#### [Problem to solve]
Write out the listing below in full and exactly, leaving out every picture.
-- Begin Provided records --
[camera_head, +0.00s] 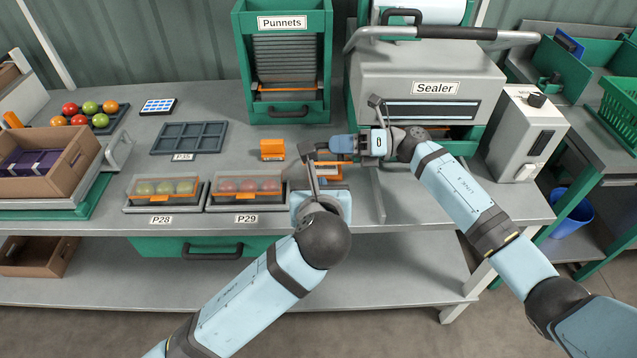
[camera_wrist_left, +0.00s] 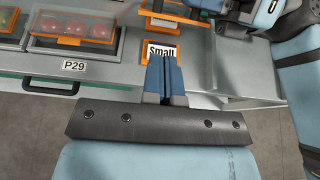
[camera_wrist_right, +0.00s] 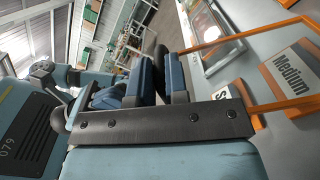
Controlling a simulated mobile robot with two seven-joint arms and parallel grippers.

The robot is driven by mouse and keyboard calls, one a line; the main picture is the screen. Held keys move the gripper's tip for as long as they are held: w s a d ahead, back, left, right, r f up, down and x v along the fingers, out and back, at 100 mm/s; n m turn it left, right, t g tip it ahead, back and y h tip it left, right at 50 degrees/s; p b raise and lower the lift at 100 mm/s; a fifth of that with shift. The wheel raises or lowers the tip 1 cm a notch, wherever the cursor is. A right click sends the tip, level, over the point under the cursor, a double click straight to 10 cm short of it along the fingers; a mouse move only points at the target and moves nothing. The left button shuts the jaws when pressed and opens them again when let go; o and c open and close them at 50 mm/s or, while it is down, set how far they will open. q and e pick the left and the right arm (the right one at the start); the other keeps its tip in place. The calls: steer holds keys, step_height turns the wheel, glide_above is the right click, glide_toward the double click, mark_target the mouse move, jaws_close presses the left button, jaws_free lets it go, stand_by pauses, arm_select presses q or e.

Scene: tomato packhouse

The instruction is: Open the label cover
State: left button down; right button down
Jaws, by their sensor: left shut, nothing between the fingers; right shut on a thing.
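The orange-framed label holder (camera_head: 328,163) is at the bench's front edge, mostly hidden by my arms in the head view. Its "Small" label (camera_wrist_left: 161,50) shows in the left wrist view, and its "Medium" label (camera_wrist_right: 293,70) in the right wrist view. A thin orange frame (camera_wrist_right: 235,34), seemingly the cover's, spans near my right fingers; its angle is unclear. My right gripper (camera_head: 342,144) is shut on a dark piece (camera_wrist_right: 161,56), probably the cover's grip. My left gripper (camera_wrist_left: 163,62) is shut and empty, its tips just in front of the "Small" label.
The sealer (camera_head: 425,75) stands behind my right gripper. Covered tomato punnets (camera_head: 245,188) sit left of my left wrist. A small orange block (camera_head: 272,149), a grey tray (camera_head: 188,138) and the punnet dispenser (camera_head: 284,62) are further back. The bench between them is clear.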

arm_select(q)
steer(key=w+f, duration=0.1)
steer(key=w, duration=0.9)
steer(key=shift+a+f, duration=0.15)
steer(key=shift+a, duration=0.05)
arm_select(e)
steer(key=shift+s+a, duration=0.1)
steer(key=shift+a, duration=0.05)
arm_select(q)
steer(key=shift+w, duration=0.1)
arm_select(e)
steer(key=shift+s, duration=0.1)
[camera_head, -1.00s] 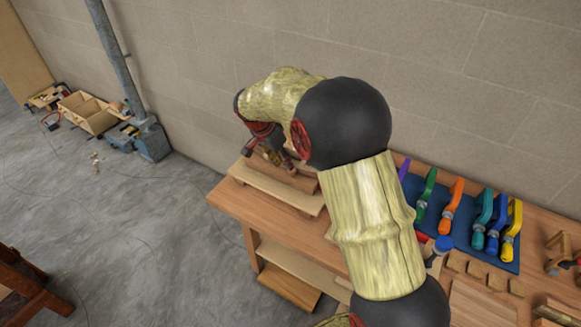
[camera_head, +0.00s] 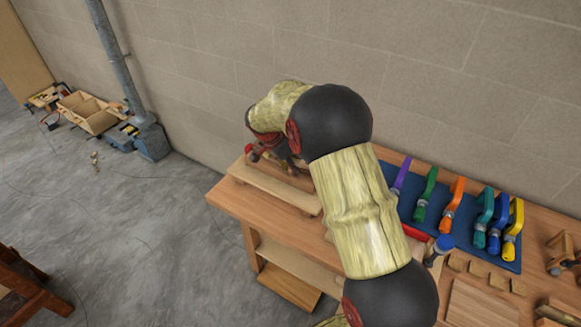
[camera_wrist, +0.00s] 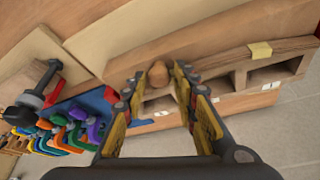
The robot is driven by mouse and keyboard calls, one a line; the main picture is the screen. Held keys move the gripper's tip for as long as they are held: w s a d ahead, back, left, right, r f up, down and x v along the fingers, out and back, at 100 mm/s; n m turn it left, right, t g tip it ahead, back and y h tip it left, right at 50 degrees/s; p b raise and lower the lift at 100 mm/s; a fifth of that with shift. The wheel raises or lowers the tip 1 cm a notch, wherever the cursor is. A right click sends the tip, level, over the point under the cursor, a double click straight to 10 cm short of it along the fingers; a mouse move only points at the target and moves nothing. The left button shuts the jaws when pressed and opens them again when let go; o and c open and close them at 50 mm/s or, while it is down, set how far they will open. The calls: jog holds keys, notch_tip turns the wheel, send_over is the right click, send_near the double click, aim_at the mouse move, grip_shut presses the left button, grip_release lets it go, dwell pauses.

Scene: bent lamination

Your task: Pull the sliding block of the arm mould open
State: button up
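The wooden arm mould (camera_head: 275,187) lies at the left end of the workbench, partly hidden by my arm. In the wrist view, a rounded wooden knob (camera_wrist: 158,74) sticks out from the mould's wood (camera_wrist: 215,55), seemingly on the sliding block. My gripper (camera_wrist: 158,82) is open, with one yellow-padded finger on each side of the knob. I cannot tell whether either finger touches it. In the head view, my gripper (camera_head: 270,151) is close above the mould and mostly hidden by my wrist. Any gap at the sliding block is not clear.
Coloured clamps (camera_head: 458,212) lie on a blue mat (camera_head: 407,205) to the right on the bench (camera_head: 235,203). A plain wall (camera_head: 210,70) stands close behind. Open floor (camera_head: 130,235) lies left of the bench.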

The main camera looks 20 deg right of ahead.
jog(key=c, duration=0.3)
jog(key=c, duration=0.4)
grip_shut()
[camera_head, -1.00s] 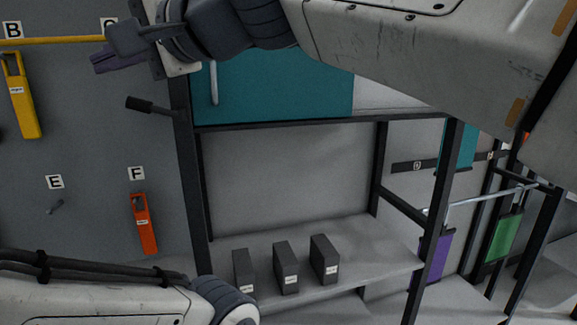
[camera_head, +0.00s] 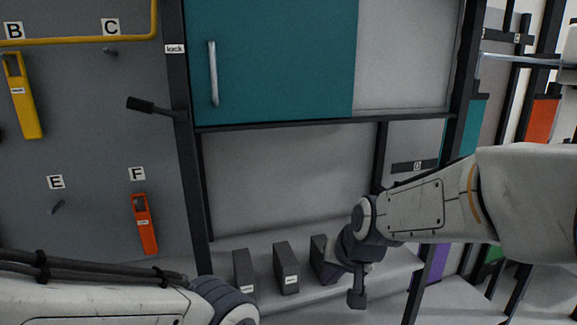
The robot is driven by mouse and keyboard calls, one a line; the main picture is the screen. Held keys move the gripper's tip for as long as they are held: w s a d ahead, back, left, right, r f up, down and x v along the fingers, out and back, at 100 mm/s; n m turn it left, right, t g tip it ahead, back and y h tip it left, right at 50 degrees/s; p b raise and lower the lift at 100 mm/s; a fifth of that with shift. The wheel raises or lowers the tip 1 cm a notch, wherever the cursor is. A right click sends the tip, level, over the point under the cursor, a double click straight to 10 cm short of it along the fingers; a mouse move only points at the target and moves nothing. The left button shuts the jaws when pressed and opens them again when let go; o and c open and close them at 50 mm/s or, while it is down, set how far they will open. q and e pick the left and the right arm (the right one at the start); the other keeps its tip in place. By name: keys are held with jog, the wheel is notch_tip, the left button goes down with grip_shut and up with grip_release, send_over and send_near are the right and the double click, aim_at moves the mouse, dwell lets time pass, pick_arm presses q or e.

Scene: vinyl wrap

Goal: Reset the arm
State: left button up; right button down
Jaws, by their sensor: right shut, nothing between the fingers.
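My right arm comes in from the right edge, and its gripper (camera_head: 357,299) points down in front of the shelf, over the rightmost dark box. Its fingers are together with nothing between them. My left arm (camera_head: 110,300) lies along the bottom left. Its gripper is outside the picture.
Several dark boxes (camera_head: 286,268) stand on the lower shelf (camera_head: 215,255). Above is a cabinet with a teal door (camera_head: 280,60) and handle (camera_head: 213,75). A black lever (camera_head: 150,105) juts from the left post. A yellow tool (camera_head: 22,95) and an orange tool (camera_head: 145,222) hang on the grey wall.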

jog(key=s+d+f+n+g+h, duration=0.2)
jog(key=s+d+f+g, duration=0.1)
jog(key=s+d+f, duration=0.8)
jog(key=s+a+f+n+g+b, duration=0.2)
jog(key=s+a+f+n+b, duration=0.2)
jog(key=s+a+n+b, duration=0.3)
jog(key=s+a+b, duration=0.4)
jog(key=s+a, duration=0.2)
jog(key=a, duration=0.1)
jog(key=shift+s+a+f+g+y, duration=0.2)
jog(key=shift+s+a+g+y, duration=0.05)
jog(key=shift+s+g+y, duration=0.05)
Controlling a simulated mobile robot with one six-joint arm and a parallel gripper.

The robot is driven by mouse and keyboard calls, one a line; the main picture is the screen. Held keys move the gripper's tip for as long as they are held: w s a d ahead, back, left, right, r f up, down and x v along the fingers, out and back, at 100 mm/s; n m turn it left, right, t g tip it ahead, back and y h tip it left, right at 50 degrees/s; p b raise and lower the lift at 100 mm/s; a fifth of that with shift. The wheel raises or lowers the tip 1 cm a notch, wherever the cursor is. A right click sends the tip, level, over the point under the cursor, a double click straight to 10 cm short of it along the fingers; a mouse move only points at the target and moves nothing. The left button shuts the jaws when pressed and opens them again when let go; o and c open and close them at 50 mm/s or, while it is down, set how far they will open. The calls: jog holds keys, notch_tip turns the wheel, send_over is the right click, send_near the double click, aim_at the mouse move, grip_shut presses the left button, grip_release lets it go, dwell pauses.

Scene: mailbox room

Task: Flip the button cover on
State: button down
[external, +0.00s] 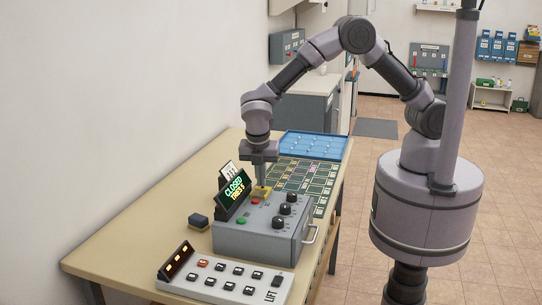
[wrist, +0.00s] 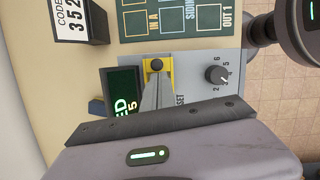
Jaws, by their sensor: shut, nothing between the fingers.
-- End Provided records --
#### [Correct output]
[camera_head, +0.00s] 
[camera_wrist_left, +0.00s] 
[camera_wrist_right, +0.00s] 
Controlling a simulated mobile robot with two seven-joint arms and parallel grippers.

The robot is driven by mouse and keyboard calls, one a line; the main picture is the screen. Held keys move the gripper's tip for as long as they are held: w s a d ahead, back, left, right, r f up, down and x v along the fingers, out and back, at 100 mm/s; n m turn it left, right, t g tip it ahead, back and y h tip it left, right at 50 degrees/s; p b raise and lower the lift at 100 mm/s; a fifth of that with shift. The wheel raises or lowers the tip 1 cm a notch, wherever the cursor is. A right click sends the tip, level, over the point under the cursor, a double click straight to 10 cm short of it along the fingers; a mouse move only points at the target and moves nothing. The left button shuts the jaws when pressed and opens them again when let go; o and c open and close them at 50 mm/s or, while it is down, set how far they will open. q and e pick the left and the right arm (the right one at the start); the other keeps its tip in place. The calls: steer holds keys, step_height turns the wheel, glide_above is the right click, glide_toward the double click, mark_target the mouse move, jaws_close presses the left button, jaws_free lets it go, stand_by pauses, arm_select presses q or e.

Scene: tomato packhouse

The instruction is: Open the label cover
State: left button down; right button down
Jaws, by their sensor: left shut, nothing between the fingers; right shut on a thing.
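The orange-framed label holder (camera_head: 328,163) is at the bench's front edge, mostly hidden by my arms in the head view. Its "Small" label (camera_wrist_left: 161,50) shows in the left wrist view, and its "Medium" label (camera_wrist_right: 293,70) in the right wrist view. A thin orange frame (camera_wrist_right: 235,34), seemingly the cover's, spans near my right fingers; its angle is unclear. My right gripper (camera_head: 342,144) is shut on a dark piece (camera_wrist_right: 161,56), probably the cover's grip. My left gripper (camera_wrist_left: 163,62) is shut and empty, its tips just in front of the "Small" label.
The sealer (camera_head: 425,75) stands behind my right gripper. Covered tomato punnets (camera_head: 245,188) sit left of my left wrist. A small orange block (camera_head: 272,149), a grey tray (camera_head: 188,138) and the punnet dispenser (camera_head: 284,62) are further back. The bench between them is clear.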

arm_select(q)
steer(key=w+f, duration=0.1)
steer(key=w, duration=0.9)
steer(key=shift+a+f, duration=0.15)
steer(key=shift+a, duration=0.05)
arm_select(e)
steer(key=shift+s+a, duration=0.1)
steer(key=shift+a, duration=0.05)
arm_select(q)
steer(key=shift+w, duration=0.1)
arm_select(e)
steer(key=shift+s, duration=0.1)
[camera_head, -1.00s] 
[camera_head, +0.00s] 
[camera_wrist, +0.00s] 
The robot is driven by mouse and keyboard calls, one a line; the main picture is the screen. Held keys move the gripper's tip for as long as they are held: w s a d ahead, back, left, right, r f up, down and x v along the fingers, out and back, at 100 mm/s; n m turn it left, right, t g tip it ahead, back and y h tip it left, right at 50 degrees/s; p b raise and lower the lift at 100 mm/s; a fifth of that with shift. The wheel raises or lowers the tip 1 cm a notch, wherever the cursor is. A right click sends the tip, level, over the point under the cursor, a double click straight to 10 cm short of it along the fingers; a mouse move only points at the target and moves nothing. The left button shuts the jaws when pressed and opens them again when let go; o and c open and close them at 50 mm/s or, while it is down, set how far they will open. The calls: jog holds keys, notch_tip turns the wheel, send_over is the right click, send_near the double click, aim_at the mouse move, grip_shut presses the left button, grip_release lets it go, dwell pauses.

Scene: bent lamination

Your task: Pull the sliding block of the arm mould open
State: button up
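The wooden arm mould (camera_head: 275,187) lies at the left end of the workbench, partly hidden by my arm. In the wrist view, a rounded wooden knob (camera_wrist: 158,74) sticks out from the mould's wood (camera_wrist: 215,55), seemingly on the sliding block. My gripper (camera_wrist: 158,82) is open, with one yellow-padded finger on each side of the knob. I cannot tell whether either finger touches it. In the head view, my gripper (camera_head: 270,151) is close above the mould and mostly hidden by my wrist. Any gap at the sliding block is not clear.
Coloured clamps (camera_head: 458,212) lie on a blue mat (camera_head: 407,205) to the right on the bench (camera_head: 235,203). A plain wall (camera_head: 210,70) stands close behind. Open floor (camera_head: 130,235) lies left of the bench.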

The main camera looks 20 deg right of ahead.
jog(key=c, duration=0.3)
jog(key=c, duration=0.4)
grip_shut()
[camera_head, -1.00s] 
[camera_head, +0.00s] 
The robot is driven by mouse and keyboard calls, one a line; the main picture is the screen. Held keys move the gripper's tip for as long as they are held: w s a d ahead, back, left, right, r f up, down and x v along the fingers, out and back, at 100 mm/s; n m turn it left, right, t g tip it ahead, back and y h tip it left, right at 50 degrees/s; p b raise and lower the lift at 100 mm/s; a fifth of that with shift. The wheel raises or lowers the tip 1 cm a notch, wherever the cursor is. A right click sends the tip, level, over the point under the cursor, a double click straight to 10 cm short of it along the fingers; a mouse move only points at the target and moves nothing. The left button shuts the jaws when pressed and opens them again when let go; o and c open and close them at 50 mm/s or, while it is down, set how far they will open. q and e pick the left and the right arm (the right one at the start); the other keeps its tip in place. By name: keys are held with jog, the wheel is notch_tip, the left button goes down with grip_shut and up with grip_release, send_over and send_near are the right and the double click, aim_at moves the mouse, dwell lets time pass, pick_arm presses q or e.

Scene: vinyl wrap

Goal: Reset the arm
State: left button up; right button down
Jaws, by their sensor: right shut, nothing between the fingers.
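My right arm comes in from the right edge, and its gripper (camera_head: 357,299) points down in front of the shelf, over the rightmost dark box. Its fingers are together with nothing between them. My left arm (camera_head: 110,300) lies along the bottom left. Its gripper is outside the picture.
Several dark boxes (camera_head: 286,268) stand on the lower shelf (camera_head: 215,255). Above is a cabinet with a teal door (camera_head: 280,60) and handle (camera_head: 213,75). A black lever (camera_head: 150,105) juts from the left post. A yellow tool (camera_head: 22,95) and an orange tool (camera_head: 145,222) hang on the grey wall.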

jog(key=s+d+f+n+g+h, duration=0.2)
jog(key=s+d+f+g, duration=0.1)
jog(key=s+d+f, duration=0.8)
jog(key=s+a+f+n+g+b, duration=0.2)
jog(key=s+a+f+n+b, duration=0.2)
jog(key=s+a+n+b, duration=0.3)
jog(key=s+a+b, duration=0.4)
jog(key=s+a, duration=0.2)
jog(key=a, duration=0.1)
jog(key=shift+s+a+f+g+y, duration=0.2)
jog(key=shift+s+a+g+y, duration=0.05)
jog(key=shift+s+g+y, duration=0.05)
Controlling a simulated mobile robot with one six-joint arm and a parallel gripper.

The robot is driven by mouse and keyboard calls, one a line; the main picture is the screen. Held keys move the gripper's tip for as long as they are held: w s a d ahead, back, left, right, r f up, down and x v along the fingers, out and back, at 100 mm/s; n m turn it left, right, t g tip it ahead, back and y h tip it left, right at 50 degrees/s; p b raise and lower the lift at 100 mm/s; a fifth of that with shift. The wheel raises or lowers the tip 1 cm a notch, wherever the cursor is. A right click sends the tip, level, over the point under the cursor, a double click straight to 10 cm short of it along the fingers; a mouse move only points at the target and moves nothing. The left button shuts the jaws when pressed and opens them again when let go; o and c open and close them at 50 mm/s or, while it is down, set how far they will open. The calls: jog holds keys, notch_tip turns the wheel, send_over is the right click, send_near the double click, aim_at the mouse move, grip_shut presses the left button, grip_release lets it go, dwell pauses.

Scene: mailbox room

Task: Flip the button cover on
State: button down
[external, +0.00s] 
[wrist, +0.00s] 
Jaws, by their sensor: shut, nothing between the fingers.

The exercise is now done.